Positiv zu bewerten sind sicherlich die Treffen direkt nach Arbeitsschluss bzw. später die Einrichtung eines Fahrdienstes. Dadurch konnten (bei Treffen direkt nach der Arbeit) die Schwierigkeiten weiter Anfahrtswege gemildert bzw. durch den Fahrdienst die schlechten öffentlichen Verkehrsmittel ausgeglichen werden.
Die wöchentlichen Treffen in den Räumen der Jugendinitiative Miltenberg waren wohl eine sehr gute Antwort auf die sonst übliche Nebenzimmeratmosphäre. Auch die jetzige Lösung (Privaträume) ist – wenn auch der öffentliche Charakter der Jugendinitiativräume besser erscheint – den Nebenzimmern vorzuziehen. Ganz wesentlich scheint mir zu sein, dass die IG Chemie-Jugendgruppe Obernburg auch Kollegen bzw. Kolleginnen aus anderen Gewerkschaften die Möglichkeit der Mitarbeit gibt. Dies könnte eventuell noch ausgebaut werden, da gerade in der Provinz kaum Gewerkschaftsgruppen existieren und Mitglieder kleinerer Gewerkschaften nicht die Möglichkeit haben, in ihrer Organisation aktiv zu werden.
Auch die Zusammenarbeit mit anderen Gruppen, ebenso die gegenseitige Unterstützung, ist eine wichtige Antwort auf die vorgefundenen Provinzzustände und hier wohl noch bedeutungsvoller als in den Metropolen mit ihren relativ großen politischen Gruppen und Initiativen.
Die Kultur- und Freizeitaktivitäten dienen nicht nur der Gruppenstabilisierung und ggf. -erweiterung, sondern auch zum Bereichern des in der Provinz nicht sehr reichhaltigen Angebots in diesem Sektor. Auch die Wochenendschulungen mit ihrem hohen Freizeitwert können hier eingeordnet werden.

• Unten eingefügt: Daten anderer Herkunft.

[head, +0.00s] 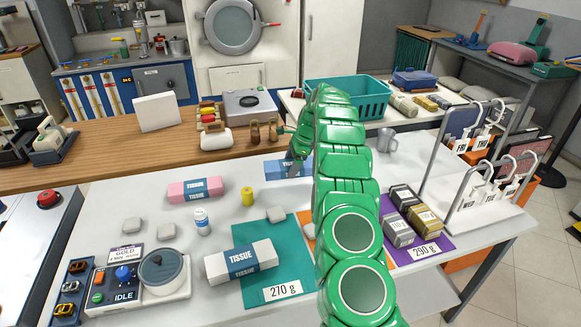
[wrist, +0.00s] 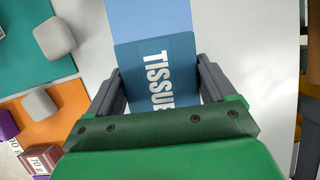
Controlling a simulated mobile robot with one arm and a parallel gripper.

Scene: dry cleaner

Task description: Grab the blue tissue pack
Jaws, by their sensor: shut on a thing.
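The blue tissue pack (head: 277,169) lies on the white table, behind the green arm in the head view. In the wrist view the tissue pack (wrist: 160,65) has a light blue part, a darker blue band and white TISSUE lettering. My gripper (wrist: 158,80) has its grey fingers on both long sides of the pack, shut on it. In the head view my gripper (head: 296,165) is at the pack's right part, and my arm hides some of it. I cannot tell whether the pack is lifted off the table.
A pink tissue pack (head: 195,190), a yellow cylinder (head: 247,197) and a small bottle (head: 202,222) stand to the left. A white tissue pack (head: 222,265) lies across the teal mat (head: 282,270). Grey blocks sit on the purple mat (head: 432,246). A teal basket (head: 372,98) stands behind.

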Somit kann die IG Chemie-Jugendgruppe Obernburg auf ihre weitgehend richtige Reaktion auf die Provinzverhältnisse verweisen.

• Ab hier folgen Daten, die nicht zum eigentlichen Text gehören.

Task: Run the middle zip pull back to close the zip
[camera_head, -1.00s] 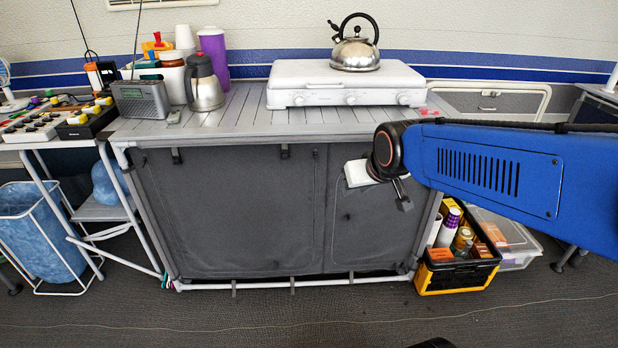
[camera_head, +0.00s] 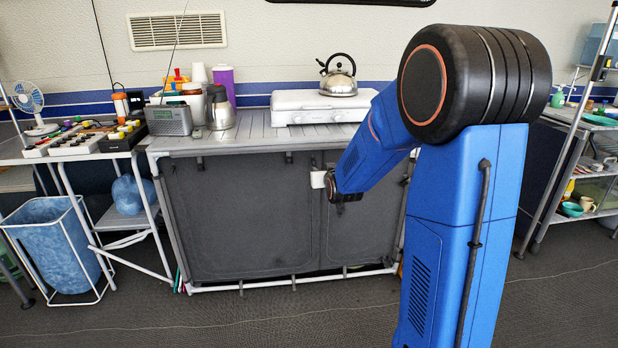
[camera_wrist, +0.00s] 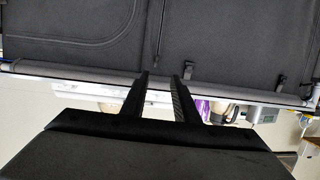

Es gibt allerdings auch Schwierigkeiten, die eine gute Gewerkschaftsjugendarbeit behindern und nicht im direkten Einflussbereich der Jugendgruppe liegen: So die durch den „Traditionskonservativismus“ geprägte Einstellung der Jugend zu Gewerkschaft und politischem Engagement allgemein. Aber auch das Verhalten der Gewerkschaft selbst, die den in 2.3. aufgezeigten Teufelskreis aus mangelnden Hauptamtlichen und geringer Mitgliederzahl nicht durch Anstellung weiterer (Jugend-)Sekretäre durchbrechen will.